The State Pensions Funding Gap: Challenges Persist by The Pew Charitable Trusts
New reporting standards may offer more guidance to policymakers
Overview
The nation’s state-run retirement systems had a $968 billion shortfall in 2013 between pension benefits that governments have promised to their workers and the funding available to meet those obligations-a $54 billion increase from the previous year.
This report focuses on the most recent comprehensive data and does not fully reflect the impact of recent strong investment returns. Because state retirement systems have historically accounted for investment losses and gains over time, the latest data still include losses from the 2008 Great Recession and do not fully incorporate the strong returns of recent years. As these returns are fully realized under new accounting standards, preliminary data from 2014 point to a reduction in unfunded liabilities for the majority of states. Many states have also benefited from reforms enacted since the financial crisis.
The State Pensions Funding Gap: Challenges Persist – Introduction
Nevertheless, reported pension debt is expected to remain over $900 billion for state plans, which increases to more than $1 trillion when combined with the shortfalls in local pension systems, and will stay at historically high levels as a percentage of U.S. gross domestic product. State and local policymakers cannot count on investment returns over the long term to close this gap and instead need to put in place funding policies that put them on track to pay down pension debt.
The actuarial required contribution, or ARC, that states have disclosed has been the common metric for assessing contribution adequacy, based on a minimum standard set by government accounting rules. Using plans’ own economic and demographic assumptions, the ARC calculation includes the expected cost of benefits earned for the current year and an amount to reduce some of the unfunded liability. In 2013, state pension contributions totaled $74 billion—$18 billion short of what was needed to meet the ARC—with only 24 states setting aside at least 95 percent of the ARC they determined for themselves. Overall, states that contributed at least 95 percent of the ARC from 2003 to 2013 had retirement systems that were 75 percent funded, while those that hadn’t were funded at 68 percent. But as we describe below, ARC does not always signal true fiscal health.
The Governmental Accounting Standards Board (GASB)—an independent organization recognized by governments, the accounting industry, and the capital markets as the official source of generally accepted accounting principles for state and local governments—has established standards that will provide new information on pension funds’ health for data from June 15, 2014, on.
State Public Pensions
Pension debt is continuing to increase in many states, despite reform efforts, because of missed contributions and the continued impact of investment losses.
Four states’ experiences
Four states illustrate the limitations of the ARC and why stronger measures of contribution policies may be useful.
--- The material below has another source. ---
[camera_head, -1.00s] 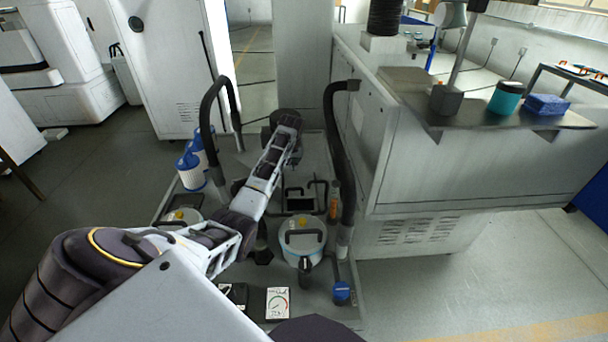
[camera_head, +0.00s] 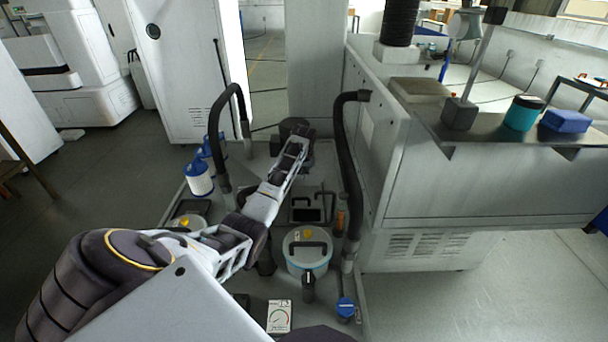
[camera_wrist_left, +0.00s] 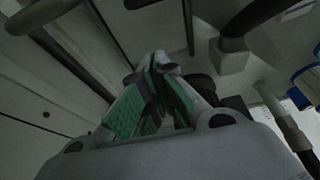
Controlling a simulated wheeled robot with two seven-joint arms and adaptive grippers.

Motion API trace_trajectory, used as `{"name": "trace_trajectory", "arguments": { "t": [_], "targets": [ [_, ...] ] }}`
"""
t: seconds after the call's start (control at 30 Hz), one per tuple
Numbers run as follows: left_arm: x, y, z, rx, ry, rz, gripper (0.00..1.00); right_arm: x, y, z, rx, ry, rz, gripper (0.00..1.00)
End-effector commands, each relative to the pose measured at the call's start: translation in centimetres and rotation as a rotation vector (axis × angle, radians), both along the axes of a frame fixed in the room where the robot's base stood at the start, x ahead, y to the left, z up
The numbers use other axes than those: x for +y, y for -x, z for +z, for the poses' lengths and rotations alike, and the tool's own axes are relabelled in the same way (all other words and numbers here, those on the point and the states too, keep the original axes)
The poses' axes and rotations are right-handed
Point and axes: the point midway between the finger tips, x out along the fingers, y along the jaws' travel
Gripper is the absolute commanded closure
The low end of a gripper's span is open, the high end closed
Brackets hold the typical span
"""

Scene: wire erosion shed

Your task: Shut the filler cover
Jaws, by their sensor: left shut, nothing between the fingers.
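My left arm reaches from the lower left over the low equipment platform. My left gripper (camera_head: 297,137) is at its far end, small in the head view. In the left wrist view, the green-padded fingers (camera_wrist_left: 158,70) meet at their tips, shut and empty. I cannot pick out the filler cover with certainty. A round pale tank lid (camera_head: 307,247) with a black handle and yellow knob lies flat, nearer than the gripper and apart from it. A dark rectangular frame (camera_head: 305,208) stands behind that lid. My right gripper is not in view.
Black hoses rise on the left (camera_head: 216,125) and right (camera_head: 342,135) of the arm. A white machine cabinet (camera_head: 480,190) stands close on the right. Blue-and-white filter cartridges (camera_head: 199,180) stand on the left. A gauge card (camera_head: 279,316) and blue cap (camera_head: 345,308) are in front.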

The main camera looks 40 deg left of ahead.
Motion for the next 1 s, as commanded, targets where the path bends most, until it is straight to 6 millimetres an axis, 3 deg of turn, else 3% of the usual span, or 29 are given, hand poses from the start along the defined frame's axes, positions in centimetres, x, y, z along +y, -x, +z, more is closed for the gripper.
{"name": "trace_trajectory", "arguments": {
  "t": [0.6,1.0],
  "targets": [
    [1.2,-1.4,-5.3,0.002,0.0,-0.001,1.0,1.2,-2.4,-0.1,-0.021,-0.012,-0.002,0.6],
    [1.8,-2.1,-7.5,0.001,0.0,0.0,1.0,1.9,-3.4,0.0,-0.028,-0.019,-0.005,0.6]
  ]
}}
Alabama, Arizona, Tennessee, and West Virginia all contributed on average 100 percent or more of their ARC from 2003 to 2013. Tennessee and Arizona had nearly fully funded retirement systems in 2003, with 99 percent of their liabilities matched by assets. But 10 years later, while Tennessee’s pension plans remained well-funded at 94 percent, Arizona’s had steadily declined and was just 72 percent funded.
West Virginia and Alabama started from different points in 2003: West Virginia’s pension plan ranked last in the nation, while Alabama’s was in 20th place. But over the next decade, West Virginia improved its funding ratio from 40 percent to 67 percent and moved to the middle of the 50-state ranking. Meanwhile, Alabama’s ratio dropped from 93 percent to 66 percent, with 10 states outpacing it. (See Figure 1.)
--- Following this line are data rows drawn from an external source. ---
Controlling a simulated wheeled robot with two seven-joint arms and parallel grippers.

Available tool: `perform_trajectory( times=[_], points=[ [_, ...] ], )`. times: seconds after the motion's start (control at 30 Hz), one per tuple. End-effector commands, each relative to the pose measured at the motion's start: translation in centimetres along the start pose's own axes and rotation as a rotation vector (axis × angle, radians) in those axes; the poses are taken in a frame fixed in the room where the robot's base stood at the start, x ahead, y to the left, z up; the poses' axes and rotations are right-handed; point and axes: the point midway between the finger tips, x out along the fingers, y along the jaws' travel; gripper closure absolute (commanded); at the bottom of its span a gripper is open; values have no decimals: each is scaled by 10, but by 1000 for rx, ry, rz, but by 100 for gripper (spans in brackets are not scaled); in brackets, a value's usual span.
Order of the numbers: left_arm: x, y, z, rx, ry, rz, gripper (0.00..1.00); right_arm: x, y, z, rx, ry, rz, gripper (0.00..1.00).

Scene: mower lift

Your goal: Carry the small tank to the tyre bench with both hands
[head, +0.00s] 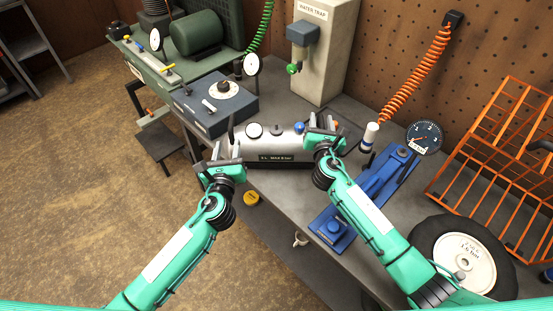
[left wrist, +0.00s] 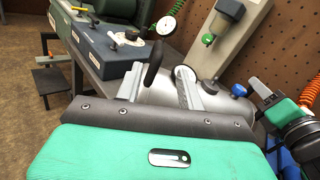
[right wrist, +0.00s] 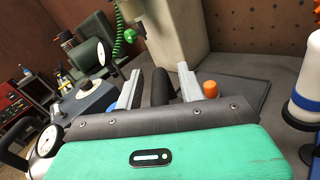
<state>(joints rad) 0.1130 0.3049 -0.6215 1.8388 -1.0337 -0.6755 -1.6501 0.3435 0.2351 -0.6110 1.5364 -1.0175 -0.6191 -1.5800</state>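The small tank (head: 284,143) is a silver cylinder with a dark label, a round gauge and a blue knob on top. It is level at the left part of the grey tyre bench (head: 285,195), by the front edge; I cannot tell whether its underside touches the bench. A black upright handle rises at its left end (left wrist: 153,62) and another at its right end (right wrist: 160,88). My left gripper (head: 224,153) is open, its fingers apart on either side of the left handle. My right gripper (head: 324,130) is open, with the right handle between its fingers. Both show gaps beside the handles.
A blue-grey box (head: 214,103) with a dial and a green compressor (head: 205,34) stand back left. A water trap panel (head: 325,60) stands behind the tank. A blue clamp tool (head: 378,183), a tyre (head: 440,235) and an orange rack (head: 495,150) occupy the right side.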

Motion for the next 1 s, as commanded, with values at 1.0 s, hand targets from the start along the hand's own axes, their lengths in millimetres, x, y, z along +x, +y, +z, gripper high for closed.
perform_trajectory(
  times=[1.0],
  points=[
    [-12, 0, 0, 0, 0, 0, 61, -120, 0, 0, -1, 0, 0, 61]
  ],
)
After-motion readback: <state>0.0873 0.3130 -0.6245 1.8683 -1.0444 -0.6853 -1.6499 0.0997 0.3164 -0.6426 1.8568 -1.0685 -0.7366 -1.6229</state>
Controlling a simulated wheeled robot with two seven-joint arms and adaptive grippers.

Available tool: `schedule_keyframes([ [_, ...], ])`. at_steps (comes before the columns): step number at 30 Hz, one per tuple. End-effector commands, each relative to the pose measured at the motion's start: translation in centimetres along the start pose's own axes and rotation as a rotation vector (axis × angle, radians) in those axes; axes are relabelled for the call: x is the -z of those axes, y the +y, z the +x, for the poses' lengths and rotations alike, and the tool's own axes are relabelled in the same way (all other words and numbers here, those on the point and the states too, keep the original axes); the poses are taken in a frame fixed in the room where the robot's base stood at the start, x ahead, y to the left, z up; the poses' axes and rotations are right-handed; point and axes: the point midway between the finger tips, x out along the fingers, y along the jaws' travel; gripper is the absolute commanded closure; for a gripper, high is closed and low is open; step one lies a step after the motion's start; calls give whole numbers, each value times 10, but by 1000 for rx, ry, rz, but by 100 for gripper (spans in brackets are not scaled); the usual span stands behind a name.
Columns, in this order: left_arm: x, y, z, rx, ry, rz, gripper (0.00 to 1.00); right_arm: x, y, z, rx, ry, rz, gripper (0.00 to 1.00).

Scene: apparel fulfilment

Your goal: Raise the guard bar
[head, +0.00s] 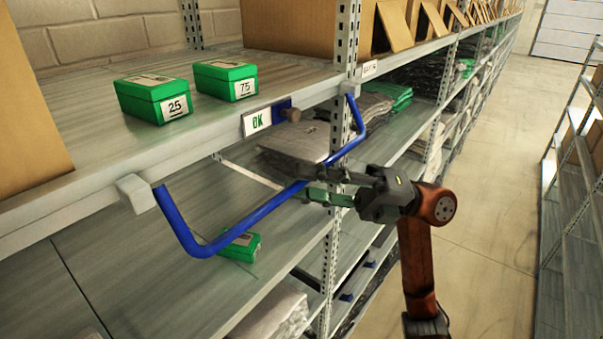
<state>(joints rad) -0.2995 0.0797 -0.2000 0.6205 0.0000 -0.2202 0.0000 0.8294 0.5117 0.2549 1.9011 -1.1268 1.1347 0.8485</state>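The blue guard bar (260,212) is a U-shaped rail in the head view. Its ends sit in grey brackets at the shelf edge, a near one (137,193) and a far one (350,88). It hangs below that edge, across the front of the lower shelf opening. My right gripper (312,186) is at the bar's long section, right of its middle. Its fingertips reach the bar and overlap it in the picture. Whether they are closed on it or only beside it is unclear. My left gripper is not in view.
Green boxes marked 25 (155,97) and 75 (225,80) stand on the upper shelf. An OK sign (257,122) is on its edge. Another green box (240,246) lies on the lower shelf behind the bar. A perforated upright (330,250) stands near my right gripper. The aisle floor (490,220) is clear.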

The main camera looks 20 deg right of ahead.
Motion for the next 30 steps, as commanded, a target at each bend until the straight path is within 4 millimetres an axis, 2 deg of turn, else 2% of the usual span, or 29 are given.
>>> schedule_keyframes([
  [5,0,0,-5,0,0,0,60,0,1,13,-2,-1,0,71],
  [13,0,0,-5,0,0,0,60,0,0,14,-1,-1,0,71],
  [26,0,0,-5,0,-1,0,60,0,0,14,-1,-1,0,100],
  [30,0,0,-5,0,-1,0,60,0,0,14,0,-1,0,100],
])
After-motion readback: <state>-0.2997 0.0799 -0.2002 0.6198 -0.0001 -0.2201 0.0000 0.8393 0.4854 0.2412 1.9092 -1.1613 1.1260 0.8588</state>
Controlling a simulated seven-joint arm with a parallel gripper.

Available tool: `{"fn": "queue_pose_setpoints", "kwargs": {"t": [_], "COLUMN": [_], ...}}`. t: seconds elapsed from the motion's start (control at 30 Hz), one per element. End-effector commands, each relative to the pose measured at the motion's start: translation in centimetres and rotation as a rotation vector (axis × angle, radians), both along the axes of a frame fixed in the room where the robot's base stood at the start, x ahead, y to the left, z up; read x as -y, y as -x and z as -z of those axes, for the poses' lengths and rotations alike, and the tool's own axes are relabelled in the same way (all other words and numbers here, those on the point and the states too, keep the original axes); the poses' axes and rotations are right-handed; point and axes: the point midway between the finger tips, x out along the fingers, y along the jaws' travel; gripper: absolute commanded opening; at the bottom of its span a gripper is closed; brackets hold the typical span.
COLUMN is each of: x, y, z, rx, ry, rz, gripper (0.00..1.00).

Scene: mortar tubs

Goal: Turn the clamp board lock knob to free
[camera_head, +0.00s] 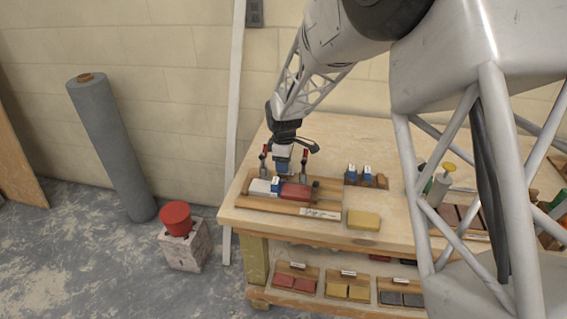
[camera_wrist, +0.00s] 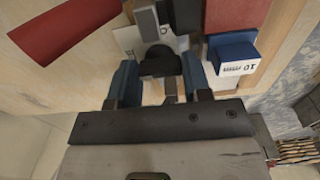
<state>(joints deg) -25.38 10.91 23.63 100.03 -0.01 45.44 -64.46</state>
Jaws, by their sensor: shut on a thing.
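The wooden clamp board (camera_head: 258,204) lies at the table's left end, with a white plate, a blue block (camera_head: 276,186) and a red brick (camera_head: 296,191) on it. Two red-handled clamps stand along its back, the left (camera_head: 264,160) and the right (camera_head: 304,162). My gripper (camera_head: 283,171) points down between them. In the wrist view its two blue-faced fingers (camera_wrist: 160,68) are shut on a dark, rounded knob (camera_wrist: 160,61). The knob's marking is partly hidden; a white plate with a dark mark shows behind it. I cannot tell which setting the knob is at.
A small rack with blue-and-white blocks (camera_head: 361,177) stands right of the board. A yellow brick (camera_head: 363,220) lies in front of it. Bins of bricks fill the shelf below.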

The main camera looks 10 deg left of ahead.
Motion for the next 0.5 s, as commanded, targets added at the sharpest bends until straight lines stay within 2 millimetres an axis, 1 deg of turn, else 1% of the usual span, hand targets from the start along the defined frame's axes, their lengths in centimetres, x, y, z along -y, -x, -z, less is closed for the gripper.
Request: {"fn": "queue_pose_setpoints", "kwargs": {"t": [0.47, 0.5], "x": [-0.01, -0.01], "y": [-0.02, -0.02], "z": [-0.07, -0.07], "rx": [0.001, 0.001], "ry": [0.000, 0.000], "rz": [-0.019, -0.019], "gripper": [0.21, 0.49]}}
Changes to pension funding ratios are the result of multiple factors, including investment returns, benefit or cost of living modifications, adjustments to actuarial assumptions, and contribution levels. However, the differing results in the four states that are used as examples here can in part be attributed to how they adopted minimum funding standards that allowed debts to grow over time. Many state plans have stretched out their schedules to pay down their pension debts to the maximum time-frame allowable under the ARC disclosure standard and refinance each year following a funding method called 30-year open amortization. This is similar to the negative amortization loans some homeowners used in the run-up to the financial crisis. Initial payments on those loans failed to pay down any principal, and homeowners fell deeper into debt as a result.